More bleating has been heard from the financial-advice industry over the implementation of the Financial Services Authority's Retail Distribution Review. In English, the RDR means the banning of commission sales and the forcing of advisers to sit proper exams before they are let loose on people's life savings.

Ken Davy, head of SimplyBiz, a compliance and business-support firm, says the FSA has acted in a "fundamentally flawed" way by "blindly" carrying on with RDR implementation. Mr Davy's view is that the financial world has changed markedly since RDR was dreamt up, and, anyway, failure rates among financial advisers are lower than, say, solicitors. I always find it interesting that some financial advisers like to bracket themselves with professionals such as solicitors – particularly when it comes to fees – yet have resisted moves to regulate what they do properly along the lines of the said professional classes.

I'm sure the overwhelming majority of financial advisers are competent, diligent and well qualified to give advice, but in 13 years of writing about all things money I have met quite a few who have been, frankly, crooked, or only interested in their commission. They usually go out of business when regulators catch up with them, but they wreck lives in the process.

Rather than being a sledgehammer to crack a nut, RDR is vital and I just wished they'd got on with it much sooner. As for Mr Davy reckoning that one in five advisers is leaving the industry because of the extra controls of RDR, then, as far as I'm concerned, that's good. It was a necessary clear out of the Augean stables.

 

ISAs: Why wait til the 11th hour?

I never quite get the last-minute dash to beat the Individual Savings Account deadline. In a rather gimmicky move, Halifax announced it was keeping its branches open late – poor staff – to take in fresh ISA money before the 5 April deadline. Of course, if you can afford to, you should use your ISA allowance to the max, particularly when it comes to cash savings, as you are sheltering your interest from tax. But why do so many people wait to the last minute, why not do it at the start of the tax year, and then you benefit from the shelter given to your money via an ISA for a whole year longer?

Of course some people who wait are behaving with a degree of logic as many of the best deals aren't announced until late in the year, but some providers do let you transfer. What's more, although the best deals may not occur until February and March, the difference in rates is pretty marginal, in fact you may find you lose more by keeping your money outside an ISA and thereby liable to tax at your marginal rate than you gain by waiting for 11 and half months to find a product which earns you an extra 0.1 or 0.2 per cent.

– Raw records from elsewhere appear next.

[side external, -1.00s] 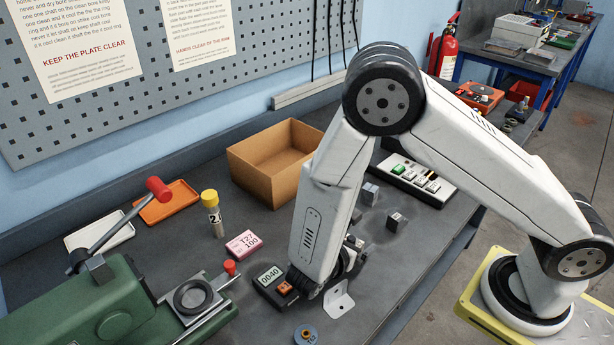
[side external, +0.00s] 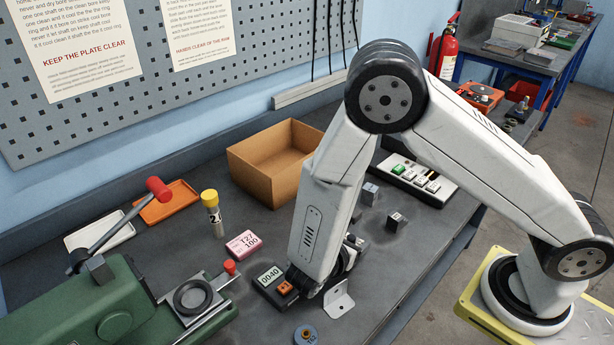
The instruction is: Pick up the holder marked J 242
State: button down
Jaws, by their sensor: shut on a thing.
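My gripper (side external: 348,258) is low over the bench, mostly hidden behind my own forearm and wrist. It is shut on a small dark block, taken to be a holder (side external: 357,242), of which only a little shows at the wrist's right edge. No mark can be read on it. Two other small dark blocks with pale labelled faces stand on the bench to the upper right: one holder (side external: 370,194) nearer the box and another holder (side external: 396,221) nearer the front edge. Their marks are too small to read.
An open cardboard box (side external: 262,182), a button panel (side external: 415,182), a yellow-capped vial (side external: 212,215) and a pink box (side external: 243,244) stand around. A green press (side external: 100,315) fills the lower left.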

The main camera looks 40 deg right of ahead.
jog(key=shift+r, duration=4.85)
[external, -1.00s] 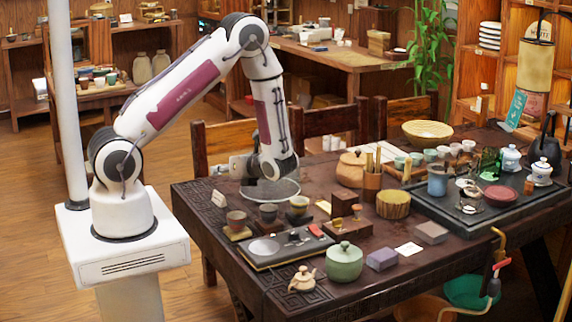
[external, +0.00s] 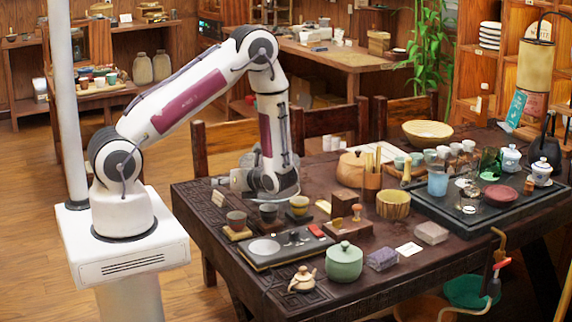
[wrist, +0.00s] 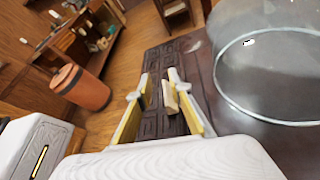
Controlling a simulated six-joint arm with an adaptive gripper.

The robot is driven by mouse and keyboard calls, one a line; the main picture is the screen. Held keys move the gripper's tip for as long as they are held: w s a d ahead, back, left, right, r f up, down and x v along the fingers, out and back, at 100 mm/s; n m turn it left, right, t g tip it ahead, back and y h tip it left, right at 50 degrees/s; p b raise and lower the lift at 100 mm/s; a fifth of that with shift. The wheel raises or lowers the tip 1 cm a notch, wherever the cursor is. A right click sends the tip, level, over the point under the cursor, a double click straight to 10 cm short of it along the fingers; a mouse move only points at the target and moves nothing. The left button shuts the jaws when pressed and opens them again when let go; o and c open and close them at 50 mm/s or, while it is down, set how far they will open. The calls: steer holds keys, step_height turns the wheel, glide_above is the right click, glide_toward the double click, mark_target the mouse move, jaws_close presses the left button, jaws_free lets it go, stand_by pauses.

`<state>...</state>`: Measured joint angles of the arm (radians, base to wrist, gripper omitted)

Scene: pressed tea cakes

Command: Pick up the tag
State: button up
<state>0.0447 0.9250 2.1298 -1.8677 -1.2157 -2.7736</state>
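The tag is a small pale card (external: 218,198) standing near the left edge of the dark table in the external view. In the wrist view, the cream tag (wrist: 170,97) shows between the fingers, closer to the right one. My gripper (wrist: 160,82) is open, with a visible gap on the tag's left side. I cannot tell whether the right finger touches it. In the external view, my gripper (external: 222,181) is low over the table, just above and beside the tag, and its fingers are small there.
A round clear glass piece (wrist: 270,118) with a pale rim is close on the right in the wrist view. Small cups (external: 236,220) stand in front of my gripper. A dark tray (external: 262,258) lies closer to the front. Floor shows beyond the table's left edge.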

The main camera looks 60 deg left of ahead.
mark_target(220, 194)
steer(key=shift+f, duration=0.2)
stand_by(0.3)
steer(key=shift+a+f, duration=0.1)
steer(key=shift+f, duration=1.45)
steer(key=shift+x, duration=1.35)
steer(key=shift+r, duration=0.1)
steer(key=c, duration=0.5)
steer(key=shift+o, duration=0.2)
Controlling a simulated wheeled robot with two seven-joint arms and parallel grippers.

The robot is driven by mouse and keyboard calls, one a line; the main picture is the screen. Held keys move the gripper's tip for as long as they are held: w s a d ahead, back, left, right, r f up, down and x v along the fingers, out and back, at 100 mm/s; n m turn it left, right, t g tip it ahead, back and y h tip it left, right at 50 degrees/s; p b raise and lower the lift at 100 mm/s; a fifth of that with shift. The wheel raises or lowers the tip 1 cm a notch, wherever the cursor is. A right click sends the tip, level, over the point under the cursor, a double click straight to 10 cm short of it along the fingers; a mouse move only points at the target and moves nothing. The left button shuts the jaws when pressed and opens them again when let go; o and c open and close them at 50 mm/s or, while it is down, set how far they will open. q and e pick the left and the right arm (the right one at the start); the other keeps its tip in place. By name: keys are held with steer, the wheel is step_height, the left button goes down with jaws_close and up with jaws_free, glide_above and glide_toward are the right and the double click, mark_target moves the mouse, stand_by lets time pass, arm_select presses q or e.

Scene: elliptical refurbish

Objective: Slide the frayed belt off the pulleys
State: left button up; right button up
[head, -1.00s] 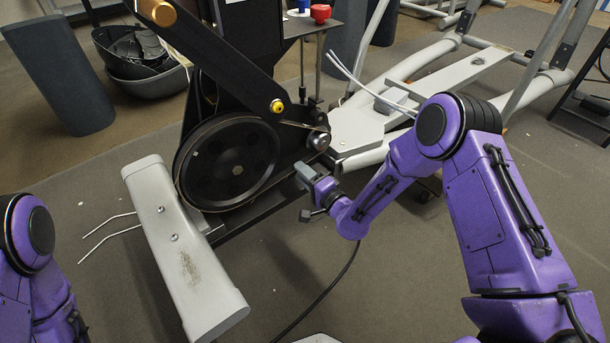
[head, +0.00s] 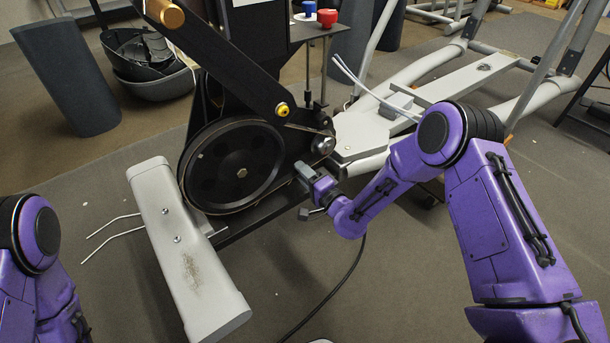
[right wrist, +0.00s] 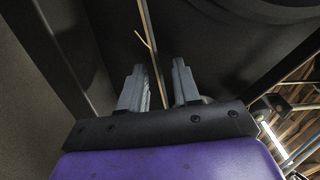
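The large black pulley (head: 228,170) stands upright on the machine, with the thin belt (head: 197,205) showing as a tan line around its rim. The small metal pulley (head: 323,145) is to its upper right. My right gripper (head: 303,186) is just below the small pulley, beside the big pulley's lower right. In the right wrist view, its two grey fingers (right wrist: 157,88) are apart, with the tan belt (right wrist: 155,60) running between them and a loose frayed strand (right wrist: 143,40) sticking out. A gap shows between belt and fingers. Only my left arm is visible at lower left; its gripper is out of view.
A grey stabiliser foot (head: 183,250) lies in front of the big pulley. A black crank arm (head: 230,65) crosses above it. A small table (head: 325,28) with blue and red items stands behind. Grey rails (head: 440,95) extend right. A black cable lies on the floor.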

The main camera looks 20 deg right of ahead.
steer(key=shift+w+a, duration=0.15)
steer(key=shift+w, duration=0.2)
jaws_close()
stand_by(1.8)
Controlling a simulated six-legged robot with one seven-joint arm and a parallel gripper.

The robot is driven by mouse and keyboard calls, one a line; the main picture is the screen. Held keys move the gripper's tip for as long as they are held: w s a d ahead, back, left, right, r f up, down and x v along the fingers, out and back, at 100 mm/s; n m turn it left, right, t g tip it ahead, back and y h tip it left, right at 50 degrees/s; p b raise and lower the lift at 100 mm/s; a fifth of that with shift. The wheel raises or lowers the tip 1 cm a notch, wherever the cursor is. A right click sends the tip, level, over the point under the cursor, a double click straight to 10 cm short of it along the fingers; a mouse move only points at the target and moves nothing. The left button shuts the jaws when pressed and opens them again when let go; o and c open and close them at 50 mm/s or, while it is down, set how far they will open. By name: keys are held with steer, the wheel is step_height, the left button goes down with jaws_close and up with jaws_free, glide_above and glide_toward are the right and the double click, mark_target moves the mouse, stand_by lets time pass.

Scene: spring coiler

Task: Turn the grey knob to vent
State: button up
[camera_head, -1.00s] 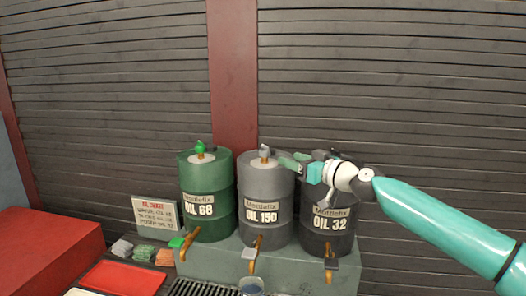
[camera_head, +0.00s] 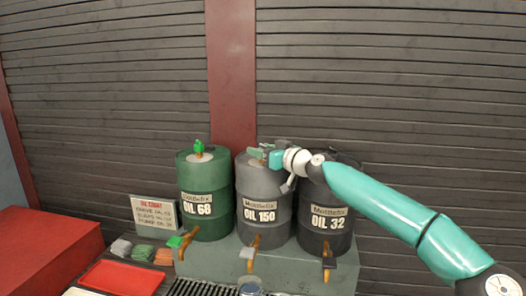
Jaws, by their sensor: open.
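The grey drum marked OIL 150 (camera_head: 262,190) stands in the middle of a row of three. The grey knob on its top is mostly hidden; I cannot tell it clearly from my gripper's fingers. My gripper (camera_head: 257,153) reaches in from the right, its fingers open over the top of that drum, around or beside the knob. I cannot tell whether they touch it, or which way the knob points.
A green drum marked OIL 68 (camera_head: 208,185) with a green knob (camera_head: 199,146) stands left. A dark drum marked OIL 32 (camera_head: 325,232) stands right, under my arm. Brass taps stick out in front. A sign (camera_head: 154,214) and red tray (camera_head: 118,278) are lower left.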

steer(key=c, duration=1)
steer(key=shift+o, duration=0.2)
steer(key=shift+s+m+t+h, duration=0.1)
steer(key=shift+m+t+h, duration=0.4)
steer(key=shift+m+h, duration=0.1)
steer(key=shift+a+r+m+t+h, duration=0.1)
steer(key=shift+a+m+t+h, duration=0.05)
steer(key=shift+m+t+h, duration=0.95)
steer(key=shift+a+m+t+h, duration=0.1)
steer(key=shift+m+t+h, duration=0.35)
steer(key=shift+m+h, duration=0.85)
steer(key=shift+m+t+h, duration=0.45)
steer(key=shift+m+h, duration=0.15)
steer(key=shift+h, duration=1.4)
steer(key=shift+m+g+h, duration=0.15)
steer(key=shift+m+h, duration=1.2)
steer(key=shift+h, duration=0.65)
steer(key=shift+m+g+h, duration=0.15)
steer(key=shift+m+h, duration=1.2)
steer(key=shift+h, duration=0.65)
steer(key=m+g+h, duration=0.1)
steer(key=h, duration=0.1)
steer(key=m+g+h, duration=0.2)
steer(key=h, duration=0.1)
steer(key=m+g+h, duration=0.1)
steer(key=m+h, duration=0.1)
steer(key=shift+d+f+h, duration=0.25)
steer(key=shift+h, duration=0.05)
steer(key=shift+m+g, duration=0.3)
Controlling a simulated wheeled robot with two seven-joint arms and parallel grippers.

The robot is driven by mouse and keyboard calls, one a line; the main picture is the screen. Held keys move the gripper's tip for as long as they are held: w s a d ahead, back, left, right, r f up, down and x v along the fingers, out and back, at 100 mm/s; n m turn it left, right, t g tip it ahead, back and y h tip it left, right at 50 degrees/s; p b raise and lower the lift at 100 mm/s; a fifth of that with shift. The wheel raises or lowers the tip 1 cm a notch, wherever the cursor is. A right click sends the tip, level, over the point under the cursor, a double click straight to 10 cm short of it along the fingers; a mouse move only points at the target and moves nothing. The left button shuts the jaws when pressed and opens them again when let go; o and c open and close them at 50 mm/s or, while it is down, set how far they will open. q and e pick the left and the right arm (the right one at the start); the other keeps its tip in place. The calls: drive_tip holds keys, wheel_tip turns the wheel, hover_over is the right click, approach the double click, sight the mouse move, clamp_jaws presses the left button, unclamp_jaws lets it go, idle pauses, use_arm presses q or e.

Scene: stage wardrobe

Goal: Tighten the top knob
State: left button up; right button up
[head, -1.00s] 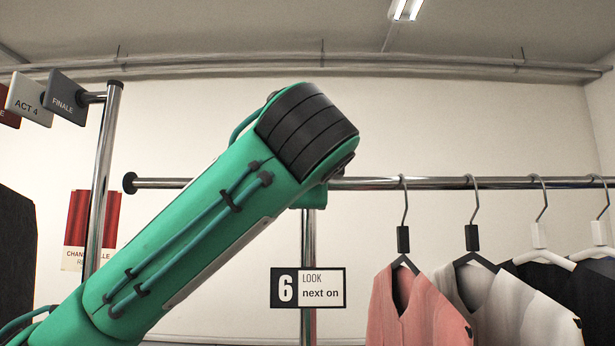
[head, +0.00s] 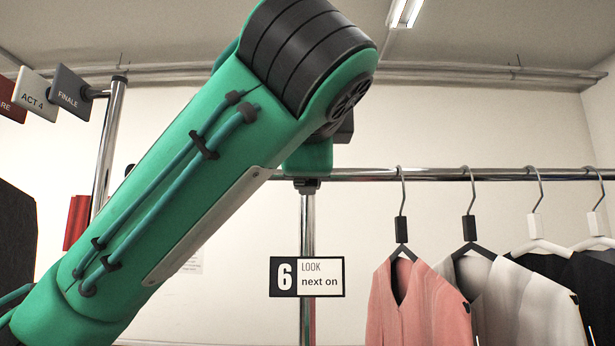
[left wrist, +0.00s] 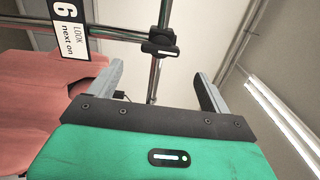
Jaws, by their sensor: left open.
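A dark knob-like fitting (left wrist: 160,48) sits where the chrome rail crosses the post, in the left wrist view. Part of a dark fitting (head: 307,186) shows at the same crossing in the head view, just below my green arm. My left gripper (left wrist: 158,72) is open and empty. Its two grey fingers point toward the crossing, with the fitting ahead of the gap and apart from the fingers. In the head view my left arm hides the gripper and part of the crossing. My right gripper is in neither view.
A "6 LOOK next on" sign (head: 307,277) is on the post (head: 307,225) below the rail (head: 430,174). A pink garment (head: 415,305) and a pale one (head: 515,300) hang to the right. Aisle signs (head: 70,92) stand at upper left.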

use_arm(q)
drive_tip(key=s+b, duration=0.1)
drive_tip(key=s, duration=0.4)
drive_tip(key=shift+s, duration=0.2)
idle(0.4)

It seems that the Post Office and Nationwide think similarly, as they have both launched ISAs aimed at people opening an ISA at the start, rather than at the end, of the tax year.

 

New policies on gender

This year, 21 December should be in your diary, and not because it's the shortest day of the year. No, from that date European laws on age discrimination will apply to insurance quotes, and insurers will no longer be able to take gender into account when pricing policies.

At a stroke, women will pay more for car and life cover, while men will pay less but, crucially, get a lower annuity income. Pricing shifts could be substantial, in some cases up to 20 per cent, but few people are making plans.

Now, with annual policies such as motor you're best just taking your chances, but with longer-term arrangements – life and annuities – this could be a good time to secure your deal; over the next few months I expect insurers to start equalising quotes as the 21 December deadline approaches.